_Information shown_:
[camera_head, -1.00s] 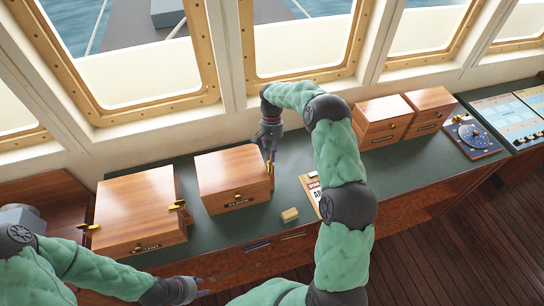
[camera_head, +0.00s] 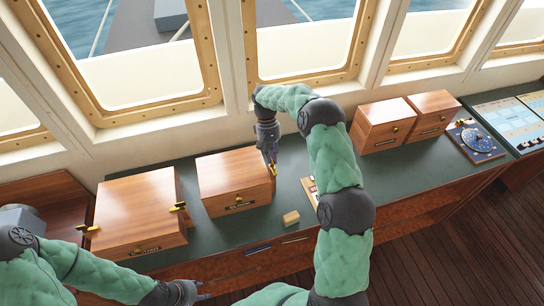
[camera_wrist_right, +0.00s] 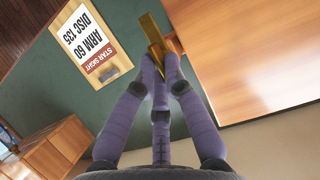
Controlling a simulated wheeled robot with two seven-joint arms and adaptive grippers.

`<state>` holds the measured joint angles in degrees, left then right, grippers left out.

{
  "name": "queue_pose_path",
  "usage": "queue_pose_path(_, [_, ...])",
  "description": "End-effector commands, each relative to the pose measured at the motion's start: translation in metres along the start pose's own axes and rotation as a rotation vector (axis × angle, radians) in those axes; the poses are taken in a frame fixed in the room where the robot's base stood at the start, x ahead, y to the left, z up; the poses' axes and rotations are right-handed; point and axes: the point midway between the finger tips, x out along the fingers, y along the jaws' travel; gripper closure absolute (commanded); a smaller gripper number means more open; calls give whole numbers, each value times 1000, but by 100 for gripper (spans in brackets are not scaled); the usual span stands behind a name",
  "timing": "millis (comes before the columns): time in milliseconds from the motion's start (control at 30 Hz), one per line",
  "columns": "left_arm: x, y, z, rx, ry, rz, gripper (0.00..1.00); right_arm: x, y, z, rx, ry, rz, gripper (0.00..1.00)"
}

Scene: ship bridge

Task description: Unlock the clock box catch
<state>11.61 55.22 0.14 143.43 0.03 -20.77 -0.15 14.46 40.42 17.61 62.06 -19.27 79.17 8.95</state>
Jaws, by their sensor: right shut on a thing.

_Required work_: Collect the lines of the data that carry the word "robot".

_Completed exercise_:
Controlling a simulated wheeled robot with two seven-joint arms and adaptive grippers.
  "description": "End-effector commands, each relative to the pose measured at the motion's start: translation in metres along the start pose's own axes and rotation as a rotation vector (axis × angle, radians) in those axes; the poses are taken in a frame fixed in the room where the robot's base stood at the start, x ahead, y to the left, z up; the poses' axes and rotations are right-handed; point and axes: the point midway between the finger tips, x out along the fingers, y along the jaws' travel; gripper closure absolute (commanded); a smaller gripper number means more open; calls give whole numbers, each value times 1000, but by 100 for gripper (spans in brackets are not scaled); the usual span stands behind a name",

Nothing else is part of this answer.